Set problem: Copy out each line in the material below that has the word "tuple".
********************
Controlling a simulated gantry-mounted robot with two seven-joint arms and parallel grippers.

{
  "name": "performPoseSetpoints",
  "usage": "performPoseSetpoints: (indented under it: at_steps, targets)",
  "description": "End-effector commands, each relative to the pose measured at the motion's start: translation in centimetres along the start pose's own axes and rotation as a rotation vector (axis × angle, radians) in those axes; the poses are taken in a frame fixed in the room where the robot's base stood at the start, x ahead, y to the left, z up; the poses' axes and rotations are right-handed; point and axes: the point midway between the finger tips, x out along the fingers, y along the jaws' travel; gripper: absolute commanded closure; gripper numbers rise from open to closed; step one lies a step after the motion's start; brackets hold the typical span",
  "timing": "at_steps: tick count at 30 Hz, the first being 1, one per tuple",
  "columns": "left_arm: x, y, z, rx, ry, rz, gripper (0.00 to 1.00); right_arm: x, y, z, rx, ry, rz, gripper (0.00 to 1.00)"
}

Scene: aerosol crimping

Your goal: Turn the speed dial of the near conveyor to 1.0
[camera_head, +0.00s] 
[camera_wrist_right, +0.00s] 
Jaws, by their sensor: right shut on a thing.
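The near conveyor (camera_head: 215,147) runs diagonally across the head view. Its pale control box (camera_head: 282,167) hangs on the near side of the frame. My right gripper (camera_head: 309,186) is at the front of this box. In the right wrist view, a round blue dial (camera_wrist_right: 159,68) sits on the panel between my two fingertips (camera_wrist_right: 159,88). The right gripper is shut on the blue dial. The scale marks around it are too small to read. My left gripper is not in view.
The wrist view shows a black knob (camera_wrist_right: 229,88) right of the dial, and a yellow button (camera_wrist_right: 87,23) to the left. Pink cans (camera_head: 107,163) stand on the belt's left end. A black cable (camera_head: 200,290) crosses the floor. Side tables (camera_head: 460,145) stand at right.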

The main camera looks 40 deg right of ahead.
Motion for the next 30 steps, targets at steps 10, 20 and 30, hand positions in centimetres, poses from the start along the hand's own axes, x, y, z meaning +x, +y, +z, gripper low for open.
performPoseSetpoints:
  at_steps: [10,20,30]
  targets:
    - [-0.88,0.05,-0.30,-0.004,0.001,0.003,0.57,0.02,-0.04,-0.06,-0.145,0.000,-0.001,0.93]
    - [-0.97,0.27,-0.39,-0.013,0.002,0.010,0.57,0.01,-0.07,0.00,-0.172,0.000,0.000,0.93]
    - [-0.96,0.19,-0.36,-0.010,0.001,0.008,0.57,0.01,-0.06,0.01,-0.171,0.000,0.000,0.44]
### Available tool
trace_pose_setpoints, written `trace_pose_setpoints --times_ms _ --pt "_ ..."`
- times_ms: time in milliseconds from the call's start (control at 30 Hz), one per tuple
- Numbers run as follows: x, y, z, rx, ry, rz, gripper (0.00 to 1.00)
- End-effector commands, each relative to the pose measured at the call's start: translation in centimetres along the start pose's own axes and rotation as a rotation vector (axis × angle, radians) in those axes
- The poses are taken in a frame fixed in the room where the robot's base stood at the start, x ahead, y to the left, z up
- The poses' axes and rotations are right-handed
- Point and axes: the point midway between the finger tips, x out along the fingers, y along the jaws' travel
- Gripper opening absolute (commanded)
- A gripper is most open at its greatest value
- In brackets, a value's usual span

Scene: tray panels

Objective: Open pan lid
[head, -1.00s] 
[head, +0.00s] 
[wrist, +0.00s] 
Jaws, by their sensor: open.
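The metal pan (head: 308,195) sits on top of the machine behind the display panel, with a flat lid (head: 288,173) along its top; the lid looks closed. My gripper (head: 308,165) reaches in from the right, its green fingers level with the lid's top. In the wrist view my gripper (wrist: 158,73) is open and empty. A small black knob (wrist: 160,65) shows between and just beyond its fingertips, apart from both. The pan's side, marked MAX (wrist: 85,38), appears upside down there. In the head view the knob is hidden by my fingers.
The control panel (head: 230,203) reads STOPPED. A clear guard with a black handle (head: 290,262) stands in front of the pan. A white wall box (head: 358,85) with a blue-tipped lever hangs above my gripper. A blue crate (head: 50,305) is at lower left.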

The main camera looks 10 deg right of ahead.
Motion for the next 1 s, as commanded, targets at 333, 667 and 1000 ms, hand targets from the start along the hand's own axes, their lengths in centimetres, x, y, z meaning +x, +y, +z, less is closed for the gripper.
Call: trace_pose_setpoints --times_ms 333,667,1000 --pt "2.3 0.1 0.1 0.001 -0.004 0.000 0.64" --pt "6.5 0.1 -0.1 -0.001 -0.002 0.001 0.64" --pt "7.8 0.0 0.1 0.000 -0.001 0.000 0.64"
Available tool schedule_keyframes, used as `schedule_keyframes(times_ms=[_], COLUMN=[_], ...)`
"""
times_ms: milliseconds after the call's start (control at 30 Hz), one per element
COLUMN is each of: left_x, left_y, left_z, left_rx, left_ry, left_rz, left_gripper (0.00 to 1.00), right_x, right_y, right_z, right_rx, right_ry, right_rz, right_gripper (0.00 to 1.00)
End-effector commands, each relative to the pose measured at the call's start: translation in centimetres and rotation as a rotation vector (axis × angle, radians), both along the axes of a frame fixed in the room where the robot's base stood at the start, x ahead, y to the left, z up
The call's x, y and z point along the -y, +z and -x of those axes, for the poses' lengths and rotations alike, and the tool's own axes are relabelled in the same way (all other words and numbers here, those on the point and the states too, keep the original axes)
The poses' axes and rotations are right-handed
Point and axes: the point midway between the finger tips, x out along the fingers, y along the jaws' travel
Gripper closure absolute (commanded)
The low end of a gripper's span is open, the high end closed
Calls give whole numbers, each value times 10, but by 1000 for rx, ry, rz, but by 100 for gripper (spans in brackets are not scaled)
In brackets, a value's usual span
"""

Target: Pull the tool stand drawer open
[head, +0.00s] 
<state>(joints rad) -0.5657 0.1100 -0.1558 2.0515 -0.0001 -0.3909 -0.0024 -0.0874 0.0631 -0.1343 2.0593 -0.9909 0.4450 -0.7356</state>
********************
The answer:
  "timing": "at_steps: tick count at 30 Hz, the first being 1, one per tuple",
- times_ms: time in milliseconds from the call's start (control at 30 Hz), one per tuple

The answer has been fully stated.